The labels for each image is 0-42 and the corresponding description is provided in a csv file. Here are the sample images from each one of the 43 classes (some are really dark)
And here are distributions of each class in training, validation and test datasets.
The distribution is very skewed as we can see, which means we should balance it by some data augmentation techniques (which I hasn’t done).
Prepocessing
I only used the suggested normalization technique which is to substract 128 from each pixel and divided by 128 so that inputs fall between (-1, 1). The rational behind normalization is that gradient decent will converge quickly and more stable.
Neural network architecture
I inherite the LeNet neural network from previous lab since it provdes a good starting point (90% validation accuracy). The changes are mostly related to depth of feature maps since LeNet has only 1 channel while here we have 3.
The 1st convulation layer’s output has 16 filters and 2nd has 32. The filter size are both 5x5 followed by 2x2 average pooling and then ReLu layer as activation function.
Then 1st full connection layer followed by a Dropout layer to prevent overfitting. After than another FC layer and finally output layer. Nothing special. Since it’s a classification problem, I use softmax with cross entropy as loss function. Again, nothing special.
I used TensorBoard to generate the graph below showing the architecture of my network. But I think TensorBoard could do amazing visualization like showing real time trend of traning/validation accuracy, as a dashboard. But to add all the ‘summary’ operations to enable that is kind of trivial, especially on a large network.
Hyperparameters
Just the following 3. And it doesn’t take me too long to setting with it because I inherite BATCH_SIZE
and rate
from previous lab.
EPOCHS = 20
BATCH_SIZE = 128
rate = 0.001
Results
Here is the result. My first 2 submission’s test accuracy is around 84% and I thought maybe my network is too simple and planed to power it up. Then I found a stupid bug: I forgot to normaize the test data as I did for training and validation data.
Training Accuracy = 0.995
Validation Acurracy = 0.957
Test Accuracy = 0.947
I knew some people manage to get over 99% test accuracy, which is really amazing. I’ll try to improve it once I have some time.
Test on download images
This part took me most of time. Not because it’s hard but because I always forgot to check one of the rubics related to it, which is to discuss what features of the images might cause difficulty for your model. I spent a lot of time on images not suitable for this particular task. For example, at first I use images from the official websites, which is really silly because they probably are in training set and good quality. Then I use images from Getty, which are still good quality. Finally, I tried one suggestion given by my reviewer to use Google Street View then I found some ‘good’ distorted images which I can use for this task.
I think I’m too picky in choosing examples, wishing them to fall into my naratives. As long as I can make good educated guess, the task can be completed without that much effort.
Visualizing internal states
The image below is an example.

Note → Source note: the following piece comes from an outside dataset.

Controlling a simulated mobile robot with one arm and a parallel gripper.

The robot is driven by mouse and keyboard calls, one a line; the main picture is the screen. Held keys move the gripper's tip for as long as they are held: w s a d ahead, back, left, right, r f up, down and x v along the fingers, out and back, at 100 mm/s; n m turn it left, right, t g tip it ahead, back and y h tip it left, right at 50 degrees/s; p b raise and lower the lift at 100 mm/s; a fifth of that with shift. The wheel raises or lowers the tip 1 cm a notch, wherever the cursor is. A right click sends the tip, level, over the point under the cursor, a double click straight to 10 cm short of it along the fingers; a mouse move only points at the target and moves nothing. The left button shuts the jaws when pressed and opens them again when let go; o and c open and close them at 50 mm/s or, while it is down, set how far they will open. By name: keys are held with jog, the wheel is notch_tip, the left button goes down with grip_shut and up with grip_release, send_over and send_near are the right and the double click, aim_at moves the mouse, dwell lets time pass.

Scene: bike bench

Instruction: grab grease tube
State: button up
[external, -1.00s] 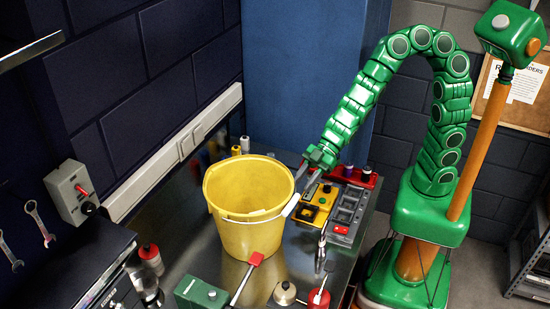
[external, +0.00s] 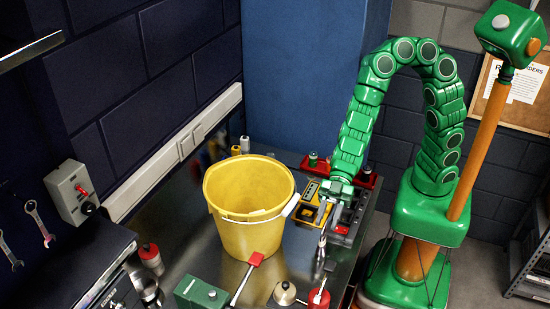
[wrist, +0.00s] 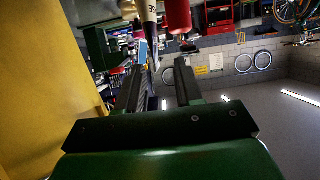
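A pale, slim tube with dark lettering, which looks like the grease tube (wrist: 149,20), shows at the top of the wrist view, just beyond my fingers, with its narrow end down. In the external view the grease tube (external: 321,253) appears as a slim silvery upright shape near the front right of the bench. My gripper (external: 324,222) is just behind and above it, pointing toward it. In the wrist view my gripper (wrist: 158,68) has its two dark fingers apart with nothing between them. The tube's upper end is cut off there.
A yellow bucket (external: 240,235) stands close to the left of my gripper. A red object (wrist: 178,17) is just right of the tube in the wrist view. A red-handled tool (external: 244,277), a green box (external: 201,295) and several bottles crowd the bench front. Coloured trays (external: 310,194) lie behind.

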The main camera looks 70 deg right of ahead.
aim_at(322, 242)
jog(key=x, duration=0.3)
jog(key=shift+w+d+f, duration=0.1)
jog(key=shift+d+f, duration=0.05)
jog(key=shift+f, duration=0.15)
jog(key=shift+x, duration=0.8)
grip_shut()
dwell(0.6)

It’s generated by drawing a grey scale picture using the activation output of the first convolutional layer. Not sure if it’s just me or everyone, these kinds of ‘internal state’ kind of creeps me out. ( WARNING: Maybe this can better illustrate my feeling). Is that what’s inside our brain?
It’s actually very easy for this part as long as you know how to save and restore part of Tensorflow model.
Final words
This is a good and interesting project to learn Tensorflow and CNN. But actually, the core part, which includes using Tensorflow to build the model is finished within 10% of total time (20 hours). Most of the time is spent getting data prepared, improving visualization, understand Tensorflow API (shape mismatch, save/restore variables etc) and discussing/analyzing results. I think I should be focused on the requirements next time.
And I hope in the future I can further improve the model using Keras to build a powerful model and try some data augumentation techniques. Also worth trying is using TensorBoard to track real time training accuracy.